In Israel, the delegation met with hostage families. Six Americans are still being held by Hamas, she said. 

“We wanted to make sure that we came to Israel, that we came to the region and that it was important that we not just sign statements and issue press releases and be united in our position from thousands of miles away,” Wasserman Schultz said. “We wanted to make sure that the Arab leadership in the region understands that the United States is making this a priority and it is bipartisan and we expect those of leverage that are our friends to engage fully.” 

In Israel, “we were clear in our solidarity,” she said. 

Wasserman Schultz said she pressed Prime Minister Benjamin Netanyahu over statements made by “extreme right-wing members of his coalition” who have suggested that after the war Gaza should be run by Israel. “That is not something that would be productive or helpful,” she said. “Israel is not and should not be taking back Gaza. That’s not their intent.” 

Meeting with leaders in Qatar, the delegation pushed them to do more to secure release of the remaining Israeli and American hostages who have been held since Oct. 7. Qatar, a strategic ally of the U.S., has been an intermediary between Israel and Hamas. 

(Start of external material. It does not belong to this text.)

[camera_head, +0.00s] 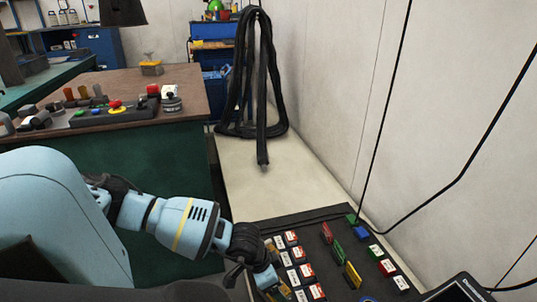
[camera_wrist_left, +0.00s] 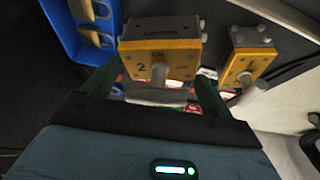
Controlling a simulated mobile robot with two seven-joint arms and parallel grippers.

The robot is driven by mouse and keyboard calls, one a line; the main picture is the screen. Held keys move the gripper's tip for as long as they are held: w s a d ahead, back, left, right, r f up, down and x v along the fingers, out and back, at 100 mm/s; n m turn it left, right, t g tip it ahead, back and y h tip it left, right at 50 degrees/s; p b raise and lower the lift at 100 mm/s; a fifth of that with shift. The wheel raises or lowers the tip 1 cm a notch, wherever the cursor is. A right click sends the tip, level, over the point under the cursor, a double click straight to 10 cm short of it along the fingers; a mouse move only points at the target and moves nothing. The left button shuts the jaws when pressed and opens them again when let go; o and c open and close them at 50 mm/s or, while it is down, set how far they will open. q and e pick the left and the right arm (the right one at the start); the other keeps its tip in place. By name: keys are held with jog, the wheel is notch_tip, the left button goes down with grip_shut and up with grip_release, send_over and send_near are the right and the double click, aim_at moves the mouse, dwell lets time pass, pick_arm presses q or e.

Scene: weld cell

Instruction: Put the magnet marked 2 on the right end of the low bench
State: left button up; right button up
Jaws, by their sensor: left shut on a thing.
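The yellow magnet marked 2 (camera_wrist_left: 142,55) is in the left wrist view, with a grey top part and a round grey knob on its face. My left gripper (camera_wrist_left: 158,82) is shut on it, with one dark green finger at each side. In the head view my left gripper (camera_head: 250,268) is low over the left edge of a dark board (camera_head: 320,222), and the magnet cannot be made out clearly there. Whether the magnet touches the surface below cannot be told. I cannot identify the low bench with certainty. My right gripper is not in view.
A second yellow magnet (camera_wrist_left: 246,66) stands to the right in the wrist view; a blue tray (camera_wrist_left: 68,45) is at upper left. Several small red-and-white boxes (camera_head: 306,271) lie on the dark board. Black hose (camera_head: 262,90) hangs behind; a brown-topped workbench (camera_head: 125,85) stands left.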

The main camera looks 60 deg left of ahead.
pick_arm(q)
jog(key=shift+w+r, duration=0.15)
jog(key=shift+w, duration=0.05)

“They have considerable leverage and our expectation … was that they use it,” Wasserman Schultz said. “Our expectations based on our relationship is that they will use their leverage to successfully negotiate the release of the hostages and help bring an end to this conflict,” she said. 

She praised the crown prince of Bahrain, who is also its prime minister. “And we told him repeatedly that he deserved tremendous credit for unequivocally condemning the Hamas attack, really the only one Arab leader in the region that did so,” she said.